Set task:
Copy out all of the data below with no alterations.

Data extract:

━━━━

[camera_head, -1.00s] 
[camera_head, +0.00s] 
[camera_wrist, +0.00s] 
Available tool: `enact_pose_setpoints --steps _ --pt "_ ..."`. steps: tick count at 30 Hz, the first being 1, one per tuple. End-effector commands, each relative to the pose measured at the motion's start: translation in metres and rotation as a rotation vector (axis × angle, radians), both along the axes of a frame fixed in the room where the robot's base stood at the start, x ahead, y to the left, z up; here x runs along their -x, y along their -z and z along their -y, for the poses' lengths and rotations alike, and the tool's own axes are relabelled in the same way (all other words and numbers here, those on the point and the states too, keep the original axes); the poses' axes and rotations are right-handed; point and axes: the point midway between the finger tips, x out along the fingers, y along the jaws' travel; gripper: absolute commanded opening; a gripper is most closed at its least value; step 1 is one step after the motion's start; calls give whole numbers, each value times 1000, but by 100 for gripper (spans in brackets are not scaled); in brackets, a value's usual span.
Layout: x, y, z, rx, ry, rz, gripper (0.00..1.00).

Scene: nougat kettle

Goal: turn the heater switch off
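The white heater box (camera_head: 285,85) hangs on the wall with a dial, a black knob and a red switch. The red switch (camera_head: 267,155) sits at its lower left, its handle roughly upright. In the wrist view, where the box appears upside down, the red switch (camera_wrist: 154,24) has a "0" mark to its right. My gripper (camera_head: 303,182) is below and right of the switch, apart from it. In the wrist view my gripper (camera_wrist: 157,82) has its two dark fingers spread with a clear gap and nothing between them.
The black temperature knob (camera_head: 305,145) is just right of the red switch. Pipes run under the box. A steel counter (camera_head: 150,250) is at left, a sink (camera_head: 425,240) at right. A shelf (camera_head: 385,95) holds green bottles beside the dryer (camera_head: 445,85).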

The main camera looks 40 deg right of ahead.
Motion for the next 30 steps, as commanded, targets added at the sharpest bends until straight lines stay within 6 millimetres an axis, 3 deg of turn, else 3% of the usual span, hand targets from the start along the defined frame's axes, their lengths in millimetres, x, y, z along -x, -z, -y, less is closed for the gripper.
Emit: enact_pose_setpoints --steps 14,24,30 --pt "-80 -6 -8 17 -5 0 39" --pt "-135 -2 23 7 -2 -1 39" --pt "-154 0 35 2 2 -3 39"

━━━━

Complete answer:
[camera_head, -1.00s] 
[camera_head, +0.00s] 
[camera_wrist, +0.00s] 
Available tool: `enact_pose_setpoints --steps _ --pt "_ ..."`. steps: tick count at 30 Hz, the first being 1, one per tuple. End-effector commands, each relative to the pose measured at the motion's start: translation in metres and rotation as a rotation vector (axis × angle, radians), both along the axes of a frame fixed in the room where the robot's base stood at the start, x ahead, y to the left, z up; here x runs along their -x, y along their -z and z along their -y, for the poses' lengths and rotations alike, and the tool's own axes are relabelled in the same way (all other words and numbers here, those on the point and the states too, keep the original axes); the poses' axes and rotations are right-handed; point and axes: the point midway between the finger tips, x out along the fingers, y along the jaws' travel; gripper: absolute commanded opening; a gripper is most closed at its least value; step 1 is one step after the motion's start; calls give whole numbers, each value times 1000, but by 100 for gripper (spans in brackets are not scaled); in brackets, a value's usual span.
Layout: x, y, z, rx, ry, rz, gripper (0.00..1.00).

Scene: nougat kettle

Goal: turn the heater switch off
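The white heater box (camera_head: 285,85) hangs on the wall with a dial, a black knob and a red switch. The red switch (camera_head: 267,155) sits at its lower left, its handle roughly upright. In the wrist view, where the box appears upside down, the red switch (camera_wrist: 154,24) has a "0" mark to its right. My gripper (camera_head: 303,182) is below and right of the switch, apart from it. In the wrist view my gripper (camera_wrist: 157,82) has its two dark fingers spread with a clear gap and nothing between them.
The black temperature knob (camera_head: 305,145) is just right of the red switch. Pipes run under the box. A steel counter (camera_head: 150,250) is at left, a sink (camera_head: 425,240) at right. A shelf (camera_head: 385,95) holds green bottles beside the dryer (camera_head: 445,85).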

The main camera looks 40 deg right of ahead.
Motion for the next 30 steps, as commanded, targets added at the sharpest bends until straight lines stay within 6 millimetres an axis, 3 deg of turn, else 3% of the usual span, hand targets from the start along the defined frame's axes, their lengths in millimetres, x, y, z along -x, -z, -y, less is closed for the gripper.
Emit: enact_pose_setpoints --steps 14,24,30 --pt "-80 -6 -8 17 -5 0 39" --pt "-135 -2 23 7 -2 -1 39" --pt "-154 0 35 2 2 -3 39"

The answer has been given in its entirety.